Acidizing in a reservoir formation is a stimulation technique that has been widely used by the oil industry. Acidizing treatments fall into two categories: matrix acidizing and fracture acidizing. Fracture acidizing consists of injecting acid solution into a carbonate formation at a high enough pressure to break down the formation hydraulically. As the acid flows along the crack, it reacts with the rock and etches the face of the crack. These acid-etched patterns remain to provide flow channels when hydraulic pressure is released and the well is placed back on production. In matrix acidizing. acid is injected at a slow enough rate that the fracture pressure is not exceeded. Matrix treatments are generally aimed at the removal of near-wellbore damage; in an optimal treatment, the acid is expended primarily in the damaged region. A relatively strong solution of HCl (typically 15 wt%) is the most common acid system used in treating carbonates.
When acid is injected into a carbonate, the acid flows preferentially into the highest-permeability regions-the largest pores, vugs. or natural fractures. The rapid dissolution of the matrix material enlarges these initial flow paths so that the acid has soon formed large, highly conductive flow channels, called wormholes.
Wormholes are likely to occur in both matrix acidizing and fracture acidizing in carbonate formations. In fracture acidizing. wormholes are usually deleterious and must be minimized for live acid to penetrate deeply along the fracture opening. In a matrix-acidizing treatment, these wormholes may or may not be desired; if a deep damaged zone exists around the wellbore, wormholes enhance stimulation by increasing the acid penetration depth. If on the other hand, the damaged zone is shallow, wormhole formation leads to an inefficient treatment because most of the acid will be expended beyond the damaged region. To estimate the fluid leakoff rate in an acid fracture or the effect of matrix acidizing in carbonates, a prediction of the distribution, size, and length of wormholes that will be created is needed. Nierode and Williams developed a model to predict the length of a wormhole, but the number of wormholes and their sizes were not addressed. More recently, Hoefner and Fogiers used a network model to simulate the growth of wormholes in matrix acidizing. This model illustrates the relationship between reaction rate and diffusion rate in the formation of wormholes but does not account for fluid loss through the walls of the wormholes, which can be the controlling factor limiting their length.

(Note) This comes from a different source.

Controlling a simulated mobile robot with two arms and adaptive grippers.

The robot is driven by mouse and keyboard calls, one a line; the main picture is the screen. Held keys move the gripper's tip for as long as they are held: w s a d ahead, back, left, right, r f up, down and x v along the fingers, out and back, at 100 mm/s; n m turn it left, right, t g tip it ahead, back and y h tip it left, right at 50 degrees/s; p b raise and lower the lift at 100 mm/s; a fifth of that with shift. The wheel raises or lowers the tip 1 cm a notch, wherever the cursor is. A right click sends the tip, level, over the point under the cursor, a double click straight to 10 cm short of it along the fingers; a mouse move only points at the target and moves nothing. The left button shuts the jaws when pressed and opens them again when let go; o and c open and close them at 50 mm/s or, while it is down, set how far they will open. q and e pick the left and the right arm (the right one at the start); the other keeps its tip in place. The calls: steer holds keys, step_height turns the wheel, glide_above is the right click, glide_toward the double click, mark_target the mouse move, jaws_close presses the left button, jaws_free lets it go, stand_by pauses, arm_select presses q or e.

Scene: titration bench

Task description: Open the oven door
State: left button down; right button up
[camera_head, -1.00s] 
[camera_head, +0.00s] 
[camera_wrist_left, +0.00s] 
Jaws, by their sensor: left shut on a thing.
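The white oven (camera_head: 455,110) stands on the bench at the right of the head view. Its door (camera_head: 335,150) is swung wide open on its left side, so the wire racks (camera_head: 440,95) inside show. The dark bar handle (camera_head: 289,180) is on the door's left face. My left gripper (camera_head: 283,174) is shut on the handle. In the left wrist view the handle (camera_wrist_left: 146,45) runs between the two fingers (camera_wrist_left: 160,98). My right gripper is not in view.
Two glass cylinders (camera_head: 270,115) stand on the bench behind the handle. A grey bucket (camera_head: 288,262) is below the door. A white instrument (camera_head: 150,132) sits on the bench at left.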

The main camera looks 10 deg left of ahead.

To describe the physical process of this wormholing phenomenon, a mathematical model that accounts for the chemical kinetics and fluid hydrodynamics in a wormhole and the initial distribution of large pores was developed. Results from the model confirm that wormholes result from the heterogeneity of carbonate rock and reaction kinetics between HCl and carbonates. Wormhole characteristics are controlled by injection, diffusion, and fluid-loss rates.